Helpfully, HMRC has agreed that transactions for which clearance was previously granted on the ‘incorrect’ basis will not be disturbed.
We believe that there are technical arguments that HMRC is incorrect to analyse the concept of possession in s 1062 as referring to legal ownership. These arguments are being developed and will be presented to HMRC in due course, in the hope that they will change its mind. We have also suggested that, if there is any doubt, this is an area where there has not been a change in policy over company purchases of own shares, so this should be a strong candidate for a legislative change to put matters back to where we all thought they were for the last however many years. Unfortunately, HMRC does not have any strong appetite for putting such a change to ministers. Obviously, of course, representative bodies, such as the CIOT, may consider making budget recommendations directly.

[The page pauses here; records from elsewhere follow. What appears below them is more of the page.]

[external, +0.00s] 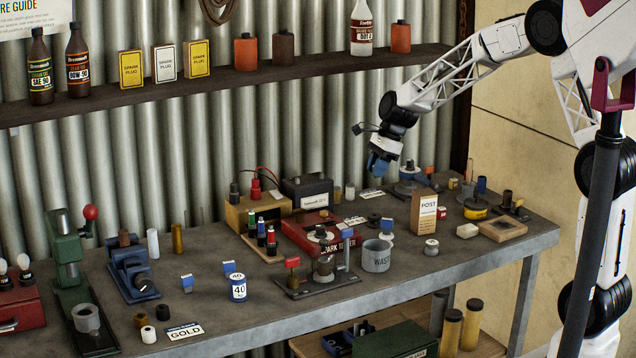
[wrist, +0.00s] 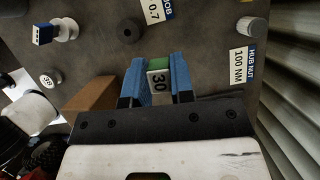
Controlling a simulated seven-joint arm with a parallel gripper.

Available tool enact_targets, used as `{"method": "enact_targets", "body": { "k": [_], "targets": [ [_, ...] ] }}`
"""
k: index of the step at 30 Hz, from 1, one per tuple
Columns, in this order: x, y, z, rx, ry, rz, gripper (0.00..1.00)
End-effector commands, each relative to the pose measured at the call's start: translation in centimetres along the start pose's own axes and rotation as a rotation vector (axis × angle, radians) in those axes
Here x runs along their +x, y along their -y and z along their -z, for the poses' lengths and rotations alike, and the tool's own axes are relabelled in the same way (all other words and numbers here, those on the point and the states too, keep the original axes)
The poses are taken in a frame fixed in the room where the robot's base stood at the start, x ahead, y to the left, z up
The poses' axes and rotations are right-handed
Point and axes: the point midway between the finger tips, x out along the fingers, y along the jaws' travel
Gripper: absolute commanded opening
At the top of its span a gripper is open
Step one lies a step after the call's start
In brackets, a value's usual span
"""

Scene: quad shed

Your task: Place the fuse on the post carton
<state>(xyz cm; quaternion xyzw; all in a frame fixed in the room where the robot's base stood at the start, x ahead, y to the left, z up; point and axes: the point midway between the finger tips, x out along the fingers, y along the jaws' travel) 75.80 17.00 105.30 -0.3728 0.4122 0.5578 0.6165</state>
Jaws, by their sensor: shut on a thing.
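My gripper (external: 378,168) hangs above the right part of the bench, higher than the post carton and to its left in the external view. The wrist view shows its two blue fingers (wrist: 158,82) shut on the fuse (wrist: 159,77), which is green with a pale face marked 30. The fuse cannot be made out in the external view. The post carton (external: 424,213) is an upright tan box with a white POST label on the bench. It seems to be the brown box (wrist: 92,93) left of the fingers in the wrist view, partly hidden by my gripper's body.
A grey WASTE cup (external: 377,257) stands left of the carton, and a small pale-topped cylinder (external: 431,247) stands in front of it. A yellow tin (external: 475,210) and a wooden tray (external: 505,229) lie to its right. A shelf (external: 250,80) with bottles runs along the wall.

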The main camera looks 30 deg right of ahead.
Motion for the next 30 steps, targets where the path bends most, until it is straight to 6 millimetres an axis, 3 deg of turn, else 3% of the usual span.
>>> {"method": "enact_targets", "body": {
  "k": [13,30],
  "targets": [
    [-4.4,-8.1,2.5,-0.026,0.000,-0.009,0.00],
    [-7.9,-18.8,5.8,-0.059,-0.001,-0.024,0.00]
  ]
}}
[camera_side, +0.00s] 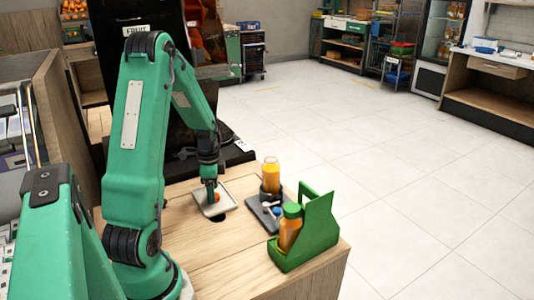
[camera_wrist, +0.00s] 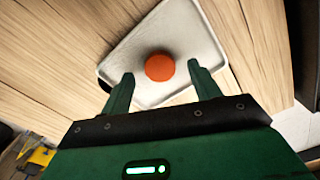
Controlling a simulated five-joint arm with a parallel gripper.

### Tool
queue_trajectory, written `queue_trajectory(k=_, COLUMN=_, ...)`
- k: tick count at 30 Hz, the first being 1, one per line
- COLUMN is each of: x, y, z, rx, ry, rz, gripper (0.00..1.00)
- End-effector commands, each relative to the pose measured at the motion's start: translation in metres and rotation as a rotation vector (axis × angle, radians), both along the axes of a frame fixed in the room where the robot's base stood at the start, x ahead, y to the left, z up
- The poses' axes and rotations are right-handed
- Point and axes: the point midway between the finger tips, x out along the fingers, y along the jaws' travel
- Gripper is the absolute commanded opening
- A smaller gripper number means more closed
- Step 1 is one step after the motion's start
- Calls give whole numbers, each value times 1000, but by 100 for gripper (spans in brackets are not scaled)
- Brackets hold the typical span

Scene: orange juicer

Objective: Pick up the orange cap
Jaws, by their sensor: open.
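The orange cap (camera_wrist: 159,67) is a small round disc lying on a light grey tray (camera_wrist: 188,30). In the side view the cap (camera_side: 217,197) shows as a small orange spot on the tray (camera_side: 228,205), partly hidden by my gripper. My gripper (camera_wrist: 159,80) is open, with one green finger on each side of the cap in the wrist view. The fingertips are just short of the cap's middle and there is a gap on both sides. In the side view my gripper (camera_side: 211,195) points down over the tray. I cannot tell its exact height above the tray.
Right of the tray, an orange bottle (camera_side: 270,176) stands in a dark holder on a grey plate. A green carrier (camera_side: 316,232) holds a green-capped orange bottle (camera_side: 290,228) near the counter's right edge. A dark hole (camera_side: 218,218) lies in front of the tray. The wooden counter's front is clear.

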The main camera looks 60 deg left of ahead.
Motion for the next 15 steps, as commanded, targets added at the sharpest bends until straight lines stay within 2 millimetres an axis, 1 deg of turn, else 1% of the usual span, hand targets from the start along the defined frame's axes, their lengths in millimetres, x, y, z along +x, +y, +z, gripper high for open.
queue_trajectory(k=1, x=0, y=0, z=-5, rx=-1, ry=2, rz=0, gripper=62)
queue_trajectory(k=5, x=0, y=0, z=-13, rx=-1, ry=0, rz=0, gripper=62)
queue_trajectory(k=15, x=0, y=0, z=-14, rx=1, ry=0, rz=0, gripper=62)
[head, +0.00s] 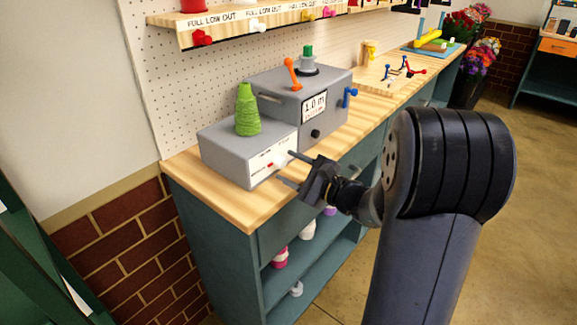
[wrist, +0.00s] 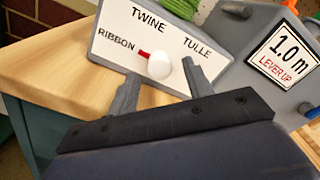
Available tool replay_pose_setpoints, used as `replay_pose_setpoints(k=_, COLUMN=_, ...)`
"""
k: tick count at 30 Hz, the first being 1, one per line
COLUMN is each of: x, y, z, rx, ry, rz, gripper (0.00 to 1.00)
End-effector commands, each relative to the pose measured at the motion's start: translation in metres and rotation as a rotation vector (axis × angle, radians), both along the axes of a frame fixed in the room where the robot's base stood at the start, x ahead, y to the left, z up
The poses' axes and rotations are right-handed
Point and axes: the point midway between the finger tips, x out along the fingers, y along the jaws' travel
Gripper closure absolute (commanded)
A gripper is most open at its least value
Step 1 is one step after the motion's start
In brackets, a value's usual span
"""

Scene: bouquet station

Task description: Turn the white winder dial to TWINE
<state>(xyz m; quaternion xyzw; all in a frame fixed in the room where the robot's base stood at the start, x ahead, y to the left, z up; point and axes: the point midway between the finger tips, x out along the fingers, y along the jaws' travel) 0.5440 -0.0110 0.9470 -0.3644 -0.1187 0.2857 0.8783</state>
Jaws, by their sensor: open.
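The white winder dial (wrist: 159,65) is a round knob on the white front panel (wrist: 112,48) of the grey winder box (head: 222,150). Its red pointer (wrist: 144,54) points up and left, toward the RIBBON label. TWINE is printed above the dial and TULLE to its right. My gripper (wrist: 159,68) is open, with one fingertip on each side of the dial and a visible gap on both sides. In the head view my gripper (head: 284,167) is at the panel, and its upper finger partly overlaps the dial area.
A green twine cone (head: 247,112) stands on the box. Behind it a taller grey unit (head: 270,88) carries an orange lever (head: 292,73), a "1.0 m" display (head: 314,106) and a blue handle (head: 349,96). The bench top (head: 240,212) is bare before the box.

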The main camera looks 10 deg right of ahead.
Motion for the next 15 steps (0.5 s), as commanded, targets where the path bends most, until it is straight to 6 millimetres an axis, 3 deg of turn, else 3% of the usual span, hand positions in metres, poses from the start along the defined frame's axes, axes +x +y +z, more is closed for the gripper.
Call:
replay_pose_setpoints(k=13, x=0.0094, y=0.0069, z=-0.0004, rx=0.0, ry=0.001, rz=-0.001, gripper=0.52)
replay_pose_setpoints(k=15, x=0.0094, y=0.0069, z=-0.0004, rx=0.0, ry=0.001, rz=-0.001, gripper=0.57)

In the meantime, it seems that companies have two options. Firstly, the company purchase of own shares could be structured to ensure that the connection test is satisfied, by buying back more shares in the first tranche to keep the holding to 30% or less. Another suggestion that has been made is for legal ownership of the shares to be transferred to a nominee. While TCGA 1992 s 60(1) states that the actions of a nominee will be treated as the actions of the person who beneficially holds the shares, we believe that the beneficial owner of the shares in these cases would be the company, not the shareholder, so that the transfer of legal ownership to a nominee may be effective in satisfying the connection test.